Short exercise: Reproduce the entries from their first line up to and including the line with "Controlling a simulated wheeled". Leave out everything after it.

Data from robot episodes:
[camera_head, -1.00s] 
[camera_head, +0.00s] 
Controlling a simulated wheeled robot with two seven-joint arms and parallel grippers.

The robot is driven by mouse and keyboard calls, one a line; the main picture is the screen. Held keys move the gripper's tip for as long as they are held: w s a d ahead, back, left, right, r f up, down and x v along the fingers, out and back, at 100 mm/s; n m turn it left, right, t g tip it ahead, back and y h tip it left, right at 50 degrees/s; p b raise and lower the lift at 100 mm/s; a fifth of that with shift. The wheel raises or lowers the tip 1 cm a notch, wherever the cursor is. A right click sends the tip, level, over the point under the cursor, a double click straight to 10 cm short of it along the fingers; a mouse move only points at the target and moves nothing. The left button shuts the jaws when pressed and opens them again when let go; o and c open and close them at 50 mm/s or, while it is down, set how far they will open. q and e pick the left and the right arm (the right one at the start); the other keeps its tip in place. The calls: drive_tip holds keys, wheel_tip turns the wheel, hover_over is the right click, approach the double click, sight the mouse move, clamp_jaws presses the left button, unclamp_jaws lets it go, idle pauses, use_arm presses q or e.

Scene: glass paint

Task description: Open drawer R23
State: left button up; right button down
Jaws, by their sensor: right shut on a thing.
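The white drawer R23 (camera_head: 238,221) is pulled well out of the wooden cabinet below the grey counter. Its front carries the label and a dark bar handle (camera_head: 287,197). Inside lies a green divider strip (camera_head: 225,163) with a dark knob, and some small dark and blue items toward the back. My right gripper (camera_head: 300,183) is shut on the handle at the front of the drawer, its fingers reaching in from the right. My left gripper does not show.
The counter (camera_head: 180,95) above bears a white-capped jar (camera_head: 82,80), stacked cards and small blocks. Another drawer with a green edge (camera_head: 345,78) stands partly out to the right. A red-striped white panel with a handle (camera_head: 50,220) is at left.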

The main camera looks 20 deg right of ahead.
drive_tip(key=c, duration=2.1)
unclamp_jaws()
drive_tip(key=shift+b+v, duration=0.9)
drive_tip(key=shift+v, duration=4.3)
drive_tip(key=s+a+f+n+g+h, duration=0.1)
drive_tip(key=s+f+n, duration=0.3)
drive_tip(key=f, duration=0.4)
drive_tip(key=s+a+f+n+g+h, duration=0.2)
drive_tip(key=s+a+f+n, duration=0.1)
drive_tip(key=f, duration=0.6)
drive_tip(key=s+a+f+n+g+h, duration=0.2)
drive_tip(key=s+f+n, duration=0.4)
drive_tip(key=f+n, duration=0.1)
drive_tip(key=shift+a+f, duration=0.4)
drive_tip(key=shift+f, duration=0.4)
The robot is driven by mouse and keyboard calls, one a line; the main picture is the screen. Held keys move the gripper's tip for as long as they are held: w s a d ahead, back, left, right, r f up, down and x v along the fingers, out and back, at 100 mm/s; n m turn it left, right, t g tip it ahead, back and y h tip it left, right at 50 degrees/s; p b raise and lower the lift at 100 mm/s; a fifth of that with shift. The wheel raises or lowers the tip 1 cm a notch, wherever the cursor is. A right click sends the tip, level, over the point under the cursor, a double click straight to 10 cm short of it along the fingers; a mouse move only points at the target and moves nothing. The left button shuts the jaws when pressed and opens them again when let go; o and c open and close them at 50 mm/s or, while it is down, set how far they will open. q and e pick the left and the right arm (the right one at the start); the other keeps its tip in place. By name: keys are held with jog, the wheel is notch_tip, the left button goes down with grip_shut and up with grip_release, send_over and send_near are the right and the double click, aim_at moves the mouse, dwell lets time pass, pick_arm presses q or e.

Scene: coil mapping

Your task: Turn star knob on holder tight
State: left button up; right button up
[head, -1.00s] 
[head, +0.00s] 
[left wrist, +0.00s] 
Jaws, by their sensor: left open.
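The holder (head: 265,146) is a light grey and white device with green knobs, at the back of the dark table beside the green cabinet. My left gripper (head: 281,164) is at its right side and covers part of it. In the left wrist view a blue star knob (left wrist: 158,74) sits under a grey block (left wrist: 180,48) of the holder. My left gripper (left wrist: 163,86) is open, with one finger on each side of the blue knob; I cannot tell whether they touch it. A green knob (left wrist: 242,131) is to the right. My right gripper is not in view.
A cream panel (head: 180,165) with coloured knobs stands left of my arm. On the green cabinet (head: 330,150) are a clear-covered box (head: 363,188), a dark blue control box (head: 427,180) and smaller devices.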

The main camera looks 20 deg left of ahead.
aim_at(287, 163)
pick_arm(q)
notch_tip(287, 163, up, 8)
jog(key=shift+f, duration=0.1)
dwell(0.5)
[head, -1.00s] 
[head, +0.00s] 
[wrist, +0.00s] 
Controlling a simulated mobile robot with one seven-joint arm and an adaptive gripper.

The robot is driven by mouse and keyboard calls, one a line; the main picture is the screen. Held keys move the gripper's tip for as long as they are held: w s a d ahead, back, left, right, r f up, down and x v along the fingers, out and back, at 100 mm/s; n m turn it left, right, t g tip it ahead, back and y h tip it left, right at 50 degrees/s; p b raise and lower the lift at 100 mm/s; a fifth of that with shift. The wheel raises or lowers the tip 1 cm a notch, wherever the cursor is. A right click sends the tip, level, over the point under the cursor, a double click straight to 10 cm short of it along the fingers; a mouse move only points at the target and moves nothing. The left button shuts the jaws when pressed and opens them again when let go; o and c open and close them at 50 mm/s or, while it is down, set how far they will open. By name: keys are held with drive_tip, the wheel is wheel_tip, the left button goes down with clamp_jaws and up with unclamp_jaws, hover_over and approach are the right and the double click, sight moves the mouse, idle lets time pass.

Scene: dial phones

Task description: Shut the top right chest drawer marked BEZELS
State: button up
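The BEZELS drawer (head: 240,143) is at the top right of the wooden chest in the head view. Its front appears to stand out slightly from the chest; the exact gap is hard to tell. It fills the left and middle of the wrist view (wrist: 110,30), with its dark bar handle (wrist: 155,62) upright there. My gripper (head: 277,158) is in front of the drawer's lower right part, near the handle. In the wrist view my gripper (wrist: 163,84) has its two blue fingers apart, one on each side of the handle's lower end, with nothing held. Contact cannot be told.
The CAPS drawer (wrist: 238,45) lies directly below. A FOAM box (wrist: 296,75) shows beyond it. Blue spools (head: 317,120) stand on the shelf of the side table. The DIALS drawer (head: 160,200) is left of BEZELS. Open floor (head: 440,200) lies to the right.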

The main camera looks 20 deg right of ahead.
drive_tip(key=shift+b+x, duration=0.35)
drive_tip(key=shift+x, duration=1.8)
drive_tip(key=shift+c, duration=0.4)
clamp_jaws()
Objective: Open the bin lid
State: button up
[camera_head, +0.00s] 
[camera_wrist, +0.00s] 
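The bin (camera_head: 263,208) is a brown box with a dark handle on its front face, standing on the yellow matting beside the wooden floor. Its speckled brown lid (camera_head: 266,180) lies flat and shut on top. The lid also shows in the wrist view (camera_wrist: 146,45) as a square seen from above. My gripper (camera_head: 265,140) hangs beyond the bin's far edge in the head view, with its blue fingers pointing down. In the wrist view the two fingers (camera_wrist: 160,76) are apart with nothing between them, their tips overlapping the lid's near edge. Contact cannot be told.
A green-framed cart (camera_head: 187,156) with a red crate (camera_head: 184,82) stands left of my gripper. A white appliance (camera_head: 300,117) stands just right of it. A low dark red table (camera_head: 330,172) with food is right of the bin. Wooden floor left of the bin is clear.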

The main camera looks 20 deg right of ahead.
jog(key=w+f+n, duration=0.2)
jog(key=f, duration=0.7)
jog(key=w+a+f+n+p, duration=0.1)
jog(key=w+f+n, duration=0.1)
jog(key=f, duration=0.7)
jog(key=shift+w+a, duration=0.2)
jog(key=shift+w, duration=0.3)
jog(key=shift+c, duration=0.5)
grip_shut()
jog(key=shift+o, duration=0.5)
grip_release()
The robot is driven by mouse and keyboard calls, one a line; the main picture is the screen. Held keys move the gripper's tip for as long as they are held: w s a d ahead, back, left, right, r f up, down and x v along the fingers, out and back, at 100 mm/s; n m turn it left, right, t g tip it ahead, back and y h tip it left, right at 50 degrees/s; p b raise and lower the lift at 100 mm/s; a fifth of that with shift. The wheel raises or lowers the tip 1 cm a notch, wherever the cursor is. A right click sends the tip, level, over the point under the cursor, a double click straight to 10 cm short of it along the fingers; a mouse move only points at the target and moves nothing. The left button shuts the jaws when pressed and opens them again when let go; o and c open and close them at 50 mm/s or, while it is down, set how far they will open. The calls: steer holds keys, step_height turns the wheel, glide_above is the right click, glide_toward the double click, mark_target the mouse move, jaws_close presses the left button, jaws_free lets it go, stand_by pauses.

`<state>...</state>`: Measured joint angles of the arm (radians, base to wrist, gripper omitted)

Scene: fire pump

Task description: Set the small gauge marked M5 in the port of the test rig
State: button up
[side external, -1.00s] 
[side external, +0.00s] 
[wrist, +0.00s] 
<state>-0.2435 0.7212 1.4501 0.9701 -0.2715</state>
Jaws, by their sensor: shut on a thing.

Correct output:
[camera_head, -1.00s] 
[camera_head, +0.00s] 
Controlling a simulated wheeled robot with two seven-joint arms and parallel grippers.

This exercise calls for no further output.